Continuous-Time Modeling and Control Using Nonsingular Linearized Relative-Orbit Elements

Abstract

Applications, such as autonomous rendezvous and docking for CubeSats, on-orbit assembly of space stations, and orbital-debris harvesting or removal technologies, require relative-motion guidance-and-control-approach application for close-proximity operations with frequent trajectory controls. This study expands upon current relative-orbit approaches in delivering a nonsingular osculating linearized-relative-orbit-element state extracted from the Clohessy–Wiltshire equations’ integration constants capable of including perturbation accelerations and control. The Lagrangian brackets, used in Lagrange’s planetary equations and other osculating forms, are applied to the acquired state vector to obtain the elegantly simple kinematics.
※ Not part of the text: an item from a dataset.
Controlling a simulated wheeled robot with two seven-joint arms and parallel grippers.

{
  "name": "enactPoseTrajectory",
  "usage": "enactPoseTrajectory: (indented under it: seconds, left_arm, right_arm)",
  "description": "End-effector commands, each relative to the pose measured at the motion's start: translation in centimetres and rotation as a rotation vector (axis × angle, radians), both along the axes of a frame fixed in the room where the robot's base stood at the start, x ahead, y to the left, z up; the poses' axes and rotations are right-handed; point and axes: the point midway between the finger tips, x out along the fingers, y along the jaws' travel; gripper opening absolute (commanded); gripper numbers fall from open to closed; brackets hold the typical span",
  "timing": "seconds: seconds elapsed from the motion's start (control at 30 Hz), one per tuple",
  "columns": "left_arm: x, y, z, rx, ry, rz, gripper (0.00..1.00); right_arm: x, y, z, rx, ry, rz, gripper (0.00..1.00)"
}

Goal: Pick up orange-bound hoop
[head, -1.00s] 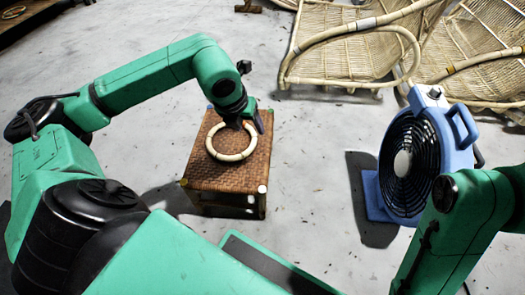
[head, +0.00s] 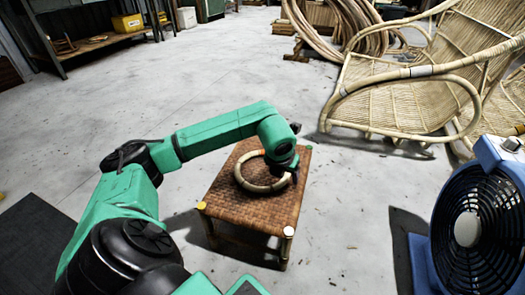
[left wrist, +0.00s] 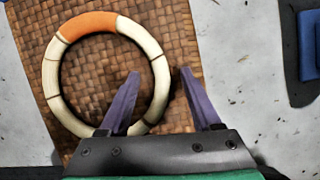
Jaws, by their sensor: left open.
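The orange-bound hoop (head: 262,188) is a pale ring lying on a brown woven stool (head: 225,206). In the left wrist view the hoop (left wrist: 53,75) shows its orange binding (left wrist: 88,25) at the upper left. My left gripper (head: 287,164) is at the hoop's right side in the head view. In the left wrist view its two dark fingers (left wrist: 159,72) are open, one over the inside of the ring and one outside it, with the rim between them in the picture. I cannot tell how far above the weave the fingertips are. My right gripper is out of view.
A blue fan (head: 468,230) stands at the right. Rattan chair frames (head: 390,100) and coiled rattan (head: 345,22) lie at the back right. A workbench (head: 95,42) with a yellow box (head: 127,23) is at the back left.

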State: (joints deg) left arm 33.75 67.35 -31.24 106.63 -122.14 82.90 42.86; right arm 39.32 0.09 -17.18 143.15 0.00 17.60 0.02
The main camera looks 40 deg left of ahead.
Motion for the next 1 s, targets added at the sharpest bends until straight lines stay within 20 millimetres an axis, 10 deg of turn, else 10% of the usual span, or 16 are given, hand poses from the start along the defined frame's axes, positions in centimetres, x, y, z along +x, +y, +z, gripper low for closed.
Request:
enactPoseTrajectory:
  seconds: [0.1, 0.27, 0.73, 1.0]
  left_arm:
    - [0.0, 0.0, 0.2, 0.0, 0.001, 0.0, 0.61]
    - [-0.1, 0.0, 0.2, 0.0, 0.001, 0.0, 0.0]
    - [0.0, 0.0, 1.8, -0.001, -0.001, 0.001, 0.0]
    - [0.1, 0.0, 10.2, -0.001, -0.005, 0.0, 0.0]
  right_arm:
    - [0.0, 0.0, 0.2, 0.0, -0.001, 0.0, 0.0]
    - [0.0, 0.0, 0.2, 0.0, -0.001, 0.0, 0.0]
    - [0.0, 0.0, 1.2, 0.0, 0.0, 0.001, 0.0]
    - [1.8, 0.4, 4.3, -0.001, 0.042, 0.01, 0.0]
The proposed relative-motion state vector is promising for a range of proximity operations, as it provides the capability to include perturbation accelerations and control without altering the formulation and no loss of geometric insight. The linearized-relative-orbit-element variational equations are validated with a differential drag example. The Lyapunov control theory is applied to develop a linearized-relative-orbit-element feedback-control law demonstrating transitioning between relative orbits. The linearized-relative-orbit-element control formulation is implemented for two relative-orbit reconfigurations illustrating the geometric insight inherent in the developed approach.